◆ WHAT TO PRODUCE
Show each line that has the string "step" in it.

◆ INFORMATION SUPPLIED
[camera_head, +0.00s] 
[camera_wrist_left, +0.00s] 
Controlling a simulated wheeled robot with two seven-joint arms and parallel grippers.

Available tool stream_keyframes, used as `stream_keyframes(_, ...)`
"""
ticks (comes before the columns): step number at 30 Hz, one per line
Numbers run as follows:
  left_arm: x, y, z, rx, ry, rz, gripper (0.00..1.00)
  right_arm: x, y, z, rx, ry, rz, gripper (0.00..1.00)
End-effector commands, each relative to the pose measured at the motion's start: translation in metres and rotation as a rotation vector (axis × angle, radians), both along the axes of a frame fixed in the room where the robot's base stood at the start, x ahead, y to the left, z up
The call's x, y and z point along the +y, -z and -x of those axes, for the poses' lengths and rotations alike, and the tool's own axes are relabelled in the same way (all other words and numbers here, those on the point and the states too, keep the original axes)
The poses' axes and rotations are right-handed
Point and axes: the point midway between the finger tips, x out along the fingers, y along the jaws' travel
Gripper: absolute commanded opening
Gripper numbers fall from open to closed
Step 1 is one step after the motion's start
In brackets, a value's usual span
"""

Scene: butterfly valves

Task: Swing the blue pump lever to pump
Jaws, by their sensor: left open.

◆ FINISHED EXERCISE
ticks (comes before the columns): step number at 30 Hz, one per line
Step 1 is one step after the motion's start

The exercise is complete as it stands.